**Request:**
Beginning with the very first line, please reproduce the entries exactly through the line containing "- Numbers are".

start

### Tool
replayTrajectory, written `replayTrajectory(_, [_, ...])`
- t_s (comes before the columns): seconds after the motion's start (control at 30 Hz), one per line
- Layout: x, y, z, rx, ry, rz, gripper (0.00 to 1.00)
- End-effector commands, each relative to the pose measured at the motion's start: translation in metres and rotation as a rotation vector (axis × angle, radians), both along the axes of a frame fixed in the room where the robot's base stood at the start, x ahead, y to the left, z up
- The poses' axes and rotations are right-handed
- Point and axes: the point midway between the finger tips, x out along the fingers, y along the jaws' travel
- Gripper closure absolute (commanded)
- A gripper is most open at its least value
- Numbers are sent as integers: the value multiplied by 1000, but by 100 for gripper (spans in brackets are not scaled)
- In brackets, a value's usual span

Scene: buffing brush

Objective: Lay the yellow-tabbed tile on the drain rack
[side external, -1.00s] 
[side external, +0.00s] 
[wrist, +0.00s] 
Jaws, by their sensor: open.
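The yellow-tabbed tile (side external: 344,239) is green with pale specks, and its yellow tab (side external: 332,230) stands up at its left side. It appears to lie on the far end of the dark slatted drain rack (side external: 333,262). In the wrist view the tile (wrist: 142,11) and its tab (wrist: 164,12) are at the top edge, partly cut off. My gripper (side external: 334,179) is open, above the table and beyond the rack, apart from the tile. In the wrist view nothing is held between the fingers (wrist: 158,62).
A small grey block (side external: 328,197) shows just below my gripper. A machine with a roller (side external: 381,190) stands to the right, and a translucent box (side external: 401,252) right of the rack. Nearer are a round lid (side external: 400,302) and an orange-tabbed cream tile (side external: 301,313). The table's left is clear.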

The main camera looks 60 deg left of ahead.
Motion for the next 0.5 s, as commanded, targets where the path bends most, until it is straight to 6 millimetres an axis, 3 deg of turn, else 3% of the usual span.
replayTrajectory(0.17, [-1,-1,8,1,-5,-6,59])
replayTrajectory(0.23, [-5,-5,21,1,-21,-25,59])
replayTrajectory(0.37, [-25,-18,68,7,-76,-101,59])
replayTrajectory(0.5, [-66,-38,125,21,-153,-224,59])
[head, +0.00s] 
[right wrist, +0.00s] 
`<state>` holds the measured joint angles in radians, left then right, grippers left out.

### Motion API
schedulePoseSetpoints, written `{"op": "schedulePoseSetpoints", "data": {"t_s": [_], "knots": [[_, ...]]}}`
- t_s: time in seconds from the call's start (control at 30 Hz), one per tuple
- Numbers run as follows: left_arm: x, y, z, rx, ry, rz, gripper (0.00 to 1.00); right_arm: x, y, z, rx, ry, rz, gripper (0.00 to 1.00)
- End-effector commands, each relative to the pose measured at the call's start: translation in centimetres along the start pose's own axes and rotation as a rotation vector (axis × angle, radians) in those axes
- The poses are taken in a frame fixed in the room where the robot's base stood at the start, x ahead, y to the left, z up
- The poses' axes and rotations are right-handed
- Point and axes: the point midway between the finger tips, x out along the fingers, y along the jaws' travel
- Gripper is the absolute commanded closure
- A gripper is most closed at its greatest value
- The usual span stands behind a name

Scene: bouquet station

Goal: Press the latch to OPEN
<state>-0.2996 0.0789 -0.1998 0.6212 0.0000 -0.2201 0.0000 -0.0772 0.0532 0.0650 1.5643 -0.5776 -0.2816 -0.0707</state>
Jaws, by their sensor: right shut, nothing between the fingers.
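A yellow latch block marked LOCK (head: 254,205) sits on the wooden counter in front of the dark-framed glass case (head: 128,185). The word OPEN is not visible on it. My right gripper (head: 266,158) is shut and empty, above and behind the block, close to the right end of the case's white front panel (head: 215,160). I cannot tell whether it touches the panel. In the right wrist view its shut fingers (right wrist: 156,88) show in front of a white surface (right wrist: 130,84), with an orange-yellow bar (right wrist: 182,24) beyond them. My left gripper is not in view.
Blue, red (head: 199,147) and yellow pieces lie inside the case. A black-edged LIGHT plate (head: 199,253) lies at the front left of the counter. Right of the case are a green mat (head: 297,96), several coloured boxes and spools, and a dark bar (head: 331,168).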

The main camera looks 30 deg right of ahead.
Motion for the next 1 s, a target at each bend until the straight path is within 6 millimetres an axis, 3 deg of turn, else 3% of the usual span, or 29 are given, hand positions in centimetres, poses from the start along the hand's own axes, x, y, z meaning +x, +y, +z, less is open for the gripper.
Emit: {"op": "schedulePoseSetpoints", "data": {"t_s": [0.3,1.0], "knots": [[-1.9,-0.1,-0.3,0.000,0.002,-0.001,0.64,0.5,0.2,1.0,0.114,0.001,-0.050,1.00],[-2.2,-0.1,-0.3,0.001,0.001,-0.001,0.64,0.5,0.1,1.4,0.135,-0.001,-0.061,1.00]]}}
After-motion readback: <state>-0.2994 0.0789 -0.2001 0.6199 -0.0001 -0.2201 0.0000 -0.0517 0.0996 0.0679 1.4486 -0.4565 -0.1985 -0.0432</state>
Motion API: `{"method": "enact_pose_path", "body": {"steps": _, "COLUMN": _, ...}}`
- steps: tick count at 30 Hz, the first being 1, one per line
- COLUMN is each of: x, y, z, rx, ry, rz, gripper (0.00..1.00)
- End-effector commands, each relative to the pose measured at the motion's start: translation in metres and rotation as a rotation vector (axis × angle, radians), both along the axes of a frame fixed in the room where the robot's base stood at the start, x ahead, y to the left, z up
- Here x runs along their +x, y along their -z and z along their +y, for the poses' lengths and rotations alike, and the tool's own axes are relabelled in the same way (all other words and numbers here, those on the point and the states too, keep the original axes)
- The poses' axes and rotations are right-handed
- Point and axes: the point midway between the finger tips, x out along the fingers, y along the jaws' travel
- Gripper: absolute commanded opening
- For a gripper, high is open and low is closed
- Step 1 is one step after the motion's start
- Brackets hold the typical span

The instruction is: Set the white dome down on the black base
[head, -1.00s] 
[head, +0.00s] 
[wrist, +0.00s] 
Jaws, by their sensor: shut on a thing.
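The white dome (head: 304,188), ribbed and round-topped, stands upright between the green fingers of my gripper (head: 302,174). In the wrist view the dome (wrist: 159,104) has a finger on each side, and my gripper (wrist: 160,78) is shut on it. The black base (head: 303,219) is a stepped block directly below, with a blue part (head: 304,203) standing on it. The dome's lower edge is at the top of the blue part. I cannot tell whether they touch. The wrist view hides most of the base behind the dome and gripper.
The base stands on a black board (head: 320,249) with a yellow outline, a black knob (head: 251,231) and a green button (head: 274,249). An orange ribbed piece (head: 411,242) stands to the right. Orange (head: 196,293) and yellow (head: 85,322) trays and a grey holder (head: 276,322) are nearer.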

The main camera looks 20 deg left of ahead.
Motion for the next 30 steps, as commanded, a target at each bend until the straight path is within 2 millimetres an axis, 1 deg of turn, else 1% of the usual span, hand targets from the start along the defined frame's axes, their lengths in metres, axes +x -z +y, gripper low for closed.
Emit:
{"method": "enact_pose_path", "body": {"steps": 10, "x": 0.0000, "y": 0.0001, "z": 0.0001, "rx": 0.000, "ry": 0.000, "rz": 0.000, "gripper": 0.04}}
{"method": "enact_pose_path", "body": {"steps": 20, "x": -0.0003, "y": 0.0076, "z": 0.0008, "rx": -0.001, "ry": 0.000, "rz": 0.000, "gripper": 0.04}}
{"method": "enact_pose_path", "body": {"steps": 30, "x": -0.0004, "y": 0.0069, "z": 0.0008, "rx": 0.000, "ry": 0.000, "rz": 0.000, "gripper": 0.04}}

end

**Task result:**
### Tool
replayTrajectory, written `replayTrajectory(_, [_, ...])`
- t_s (comes before the columns): seconds after the motion's start (control at 30 Hz), one per line
- Layout: x, y, z, rx, ry, rz, gripper (0.00 to 1.00)
- End-effector commands, each relative to the pose measured at the motion's start: translation in metres and rotation as a rotation vector (axis × angle, radians), both along the axes of a frame fixed in the room where the robot's base stood at the start, x ahead, y to the left, z up
- The poses' axes and rotations are right-handed
- Point and axes: the point midway between the finger tips, x out along the fingers, y along the jaws' travel
- Gripper closure absolute (commanded)
- A gripper is most open at its least value
- Numbers are sent as integers: the value multiplied by 1000, but by 100 for gripper (spans in brackets are not scaled)

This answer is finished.